Les SUV poussent l’essence de la voiture de tourisme, la polyvalence, à un niveau jamais atteint. Ils satisfont à une gamme de besoins très étendues et, travaillés en verticalité donc courts, s’adaptent très bien à la ville. Les SUV, imposés par les vendeurs aux clients pour augmenter les marges des constructeurs ? Une pure fable conspirationniste !
Leur garde au sol plus importante leur permet d’affronter bien plus aisément les obstacles sans cesse mis en travers de la route, comme les zones de travaux, leurs assises surélevées conviennent particulièrement aux familles (elles facilitent l’installation des enfants dans leurs sièges dédiés) mais aussi à une population vieillissante qui a des problèmes de dos, leur volume utile, parfois équivalent à celui d’un monospace, les rend très intéressants pour les voyages à plusieurs et leurs plateformes et leurs moteurs de compactes leur permet de limiter leur consommation, pour ceux qui représentent le gros du marché (Dacia Duster, Peugeot 2008, Renault Captur, Toyota Yaris Cross, VW T-Cross, notamment).
Enfin, ils rassurent leurs utilisateurs dans une période où la peur est brandie de partout, que ce soit par les écologistes qui ne cessent de parler de catastrophe climatique, et l’extrême-droite, qui ne cesse de parler de catastrophe migratoire. Sans même parler du 11 Septembre 2001, qui a fait basculer l’Occident dans l’inquiétude.

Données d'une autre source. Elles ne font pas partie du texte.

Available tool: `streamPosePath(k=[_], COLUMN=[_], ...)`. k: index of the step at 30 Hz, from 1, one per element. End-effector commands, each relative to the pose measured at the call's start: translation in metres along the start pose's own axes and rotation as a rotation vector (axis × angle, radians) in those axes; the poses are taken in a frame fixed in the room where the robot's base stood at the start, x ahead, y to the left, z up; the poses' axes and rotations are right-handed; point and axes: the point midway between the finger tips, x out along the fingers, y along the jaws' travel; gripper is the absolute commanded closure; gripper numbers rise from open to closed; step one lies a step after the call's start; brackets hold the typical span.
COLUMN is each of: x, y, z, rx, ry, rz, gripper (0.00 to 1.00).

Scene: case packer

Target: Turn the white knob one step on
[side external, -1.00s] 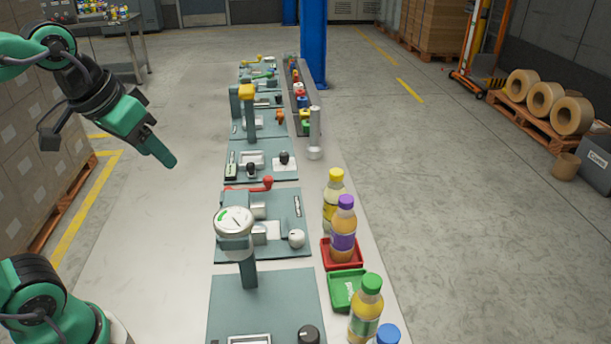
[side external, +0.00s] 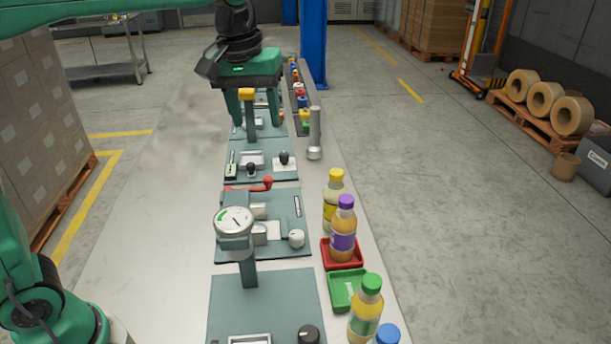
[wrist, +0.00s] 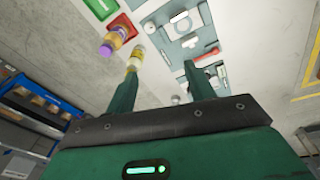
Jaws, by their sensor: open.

Comment s’étonner de leur succès ?
Par ailleurs, bien au-delà des mensonges de certains militants de l’environnement, les SUV ne consomment pas plus que les monospaces (voire moins), et à peine davantage que les breaks au volume équivalent (mais pas systématiquement), aussi tout le battage qui est fait autour de leur supposé impact écologique n’est-il qu’agitation stérile et militante.